Free Checklist
SLA review checklist
12 things to check in every Service Level Agreement. Whether you're the provider or the customer, these are the clauses that matter.
01
Uptime commitment
What percentage uptime is promised? 99.9% sounds good but still allows 8.7 hours of downtime per year. Make sure the number works for your business.
Watch for providers quoting high uptime figures without defining what counts as downtime.
02
How uptime is measured
Is it measured monthly or annually? Monthly measurement is better for the customer. Annual measurement hides bad months.
Annual averaging can mask a full week of outages. Always push for monthly measurement.
03
Exclusions from uptime
What doesn't count? Scheduled maintenance and force majeure are normal exclusions. Watch for overly broad exclusions that gut the commitment.
If the exclusion list is longer than the commitment itself, the SLA is probably worthless.
04
Service credits
What do you get if they miss the SLA? Credits should be meaningful, not token. Check the cap on credits too.
A 5% credit on a monthly bill is barely an incentive. Look for credits that actually sting.
05
Support response times
What are the response times for different severity levels? Response time is not the same as resolution time. Make sure both are defined.
A one-hour response time means nothing if resolution takes weeks. Pin down both numbers.
06
Escalation process
How do you escalate an issue? There should be a clear path from support to management to executive level.
No named contacts or escalation path? That's a sign support will be a black hole.
07
Reporting and transparency
Do they provide regular uptime reports? Can you audit their metrics? If they don't share data, you can't hold them accountable.
Self-reported uptime with no independent verification is just marketing.
08
Penalties vs termination rights
Can you terminate if SLAs are consistently missed? Credits alone might not be enough if the service is unreliable.
If three months of missed SLAs still doesn't trigger a termination right, the penalty structure is too weak.
09
Change management
How are changes to the SLA handled? Watch for clauses that let the provider change SLAs unilaterally.
"We may update these terms at any time" is a red flag. Changes should require mutual agreement.
10
Data backup and recovery
What's the backup frequency? What's the recovery time objective (RTO)? If they lose your data, what happens?

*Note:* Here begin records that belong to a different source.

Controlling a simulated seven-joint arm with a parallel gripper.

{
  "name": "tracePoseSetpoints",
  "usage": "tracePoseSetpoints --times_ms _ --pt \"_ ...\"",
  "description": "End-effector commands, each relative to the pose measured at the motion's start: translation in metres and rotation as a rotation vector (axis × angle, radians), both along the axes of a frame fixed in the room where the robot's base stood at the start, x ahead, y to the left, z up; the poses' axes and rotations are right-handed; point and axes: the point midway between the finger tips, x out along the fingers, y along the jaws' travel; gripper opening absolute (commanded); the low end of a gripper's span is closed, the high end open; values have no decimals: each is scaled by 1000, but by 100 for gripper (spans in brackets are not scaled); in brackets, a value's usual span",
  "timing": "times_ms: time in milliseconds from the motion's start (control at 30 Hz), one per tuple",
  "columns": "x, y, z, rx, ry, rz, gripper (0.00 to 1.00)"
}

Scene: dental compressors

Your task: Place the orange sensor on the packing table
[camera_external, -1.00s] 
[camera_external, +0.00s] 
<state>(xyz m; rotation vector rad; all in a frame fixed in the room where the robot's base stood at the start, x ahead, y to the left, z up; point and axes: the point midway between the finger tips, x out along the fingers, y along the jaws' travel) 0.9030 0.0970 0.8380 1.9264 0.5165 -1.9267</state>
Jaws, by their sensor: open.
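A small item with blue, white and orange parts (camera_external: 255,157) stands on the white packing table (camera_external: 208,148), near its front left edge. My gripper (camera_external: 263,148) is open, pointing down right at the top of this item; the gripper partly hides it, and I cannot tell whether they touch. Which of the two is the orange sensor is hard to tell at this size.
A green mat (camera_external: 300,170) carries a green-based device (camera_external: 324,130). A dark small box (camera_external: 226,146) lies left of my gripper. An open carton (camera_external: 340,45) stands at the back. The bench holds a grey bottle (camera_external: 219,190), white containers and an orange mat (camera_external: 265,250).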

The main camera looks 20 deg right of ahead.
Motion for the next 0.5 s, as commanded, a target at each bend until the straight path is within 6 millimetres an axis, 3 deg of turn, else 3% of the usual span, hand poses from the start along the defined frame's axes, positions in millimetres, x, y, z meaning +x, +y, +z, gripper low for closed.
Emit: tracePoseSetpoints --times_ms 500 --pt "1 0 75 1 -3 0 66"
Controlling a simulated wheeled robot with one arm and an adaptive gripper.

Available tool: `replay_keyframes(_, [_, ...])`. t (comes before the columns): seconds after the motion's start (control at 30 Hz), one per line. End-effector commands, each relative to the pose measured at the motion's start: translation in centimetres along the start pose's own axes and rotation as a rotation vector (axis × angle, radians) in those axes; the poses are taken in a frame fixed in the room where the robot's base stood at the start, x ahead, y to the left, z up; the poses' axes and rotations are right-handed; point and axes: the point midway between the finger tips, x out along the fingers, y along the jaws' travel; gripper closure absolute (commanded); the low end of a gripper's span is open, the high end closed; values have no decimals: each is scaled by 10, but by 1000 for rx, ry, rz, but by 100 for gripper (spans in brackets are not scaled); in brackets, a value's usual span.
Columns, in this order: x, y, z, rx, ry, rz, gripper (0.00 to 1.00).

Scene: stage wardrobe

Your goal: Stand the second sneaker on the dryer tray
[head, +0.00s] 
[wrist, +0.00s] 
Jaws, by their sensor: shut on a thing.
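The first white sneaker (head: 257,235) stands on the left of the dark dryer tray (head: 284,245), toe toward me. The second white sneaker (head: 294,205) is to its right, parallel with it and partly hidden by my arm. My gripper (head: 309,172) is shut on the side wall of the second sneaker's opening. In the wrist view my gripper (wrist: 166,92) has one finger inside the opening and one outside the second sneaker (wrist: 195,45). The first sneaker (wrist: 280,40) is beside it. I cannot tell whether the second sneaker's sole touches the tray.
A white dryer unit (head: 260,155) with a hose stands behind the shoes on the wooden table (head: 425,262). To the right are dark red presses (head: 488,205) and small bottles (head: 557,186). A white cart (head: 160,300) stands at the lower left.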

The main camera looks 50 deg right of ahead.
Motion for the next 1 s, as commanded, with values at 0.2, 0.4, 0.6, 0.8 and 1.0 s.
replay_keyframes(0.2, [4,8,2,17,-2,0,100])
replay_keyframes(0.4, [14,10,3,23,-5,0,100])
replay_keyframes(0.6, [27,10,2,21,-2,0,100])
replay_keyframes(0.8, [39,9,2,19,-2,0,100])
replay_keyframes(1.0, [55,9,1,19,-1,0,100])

No defined RTO means no obligation to get you back online quickly. Get a number in writing.
11
Security obligations
Does the SLA cover security incidents? What's the notification timeframe? This matters more than most people think.
If the SLA is silent on breach notification, you could be the last to know about a compromise.
12
Exit and transition
What support do you get when leaving? Is there a transition period? Vendor lock-in is real and SLAs should address it.
No data export clause or transition support means you're trapped. Plan the exit before you sign.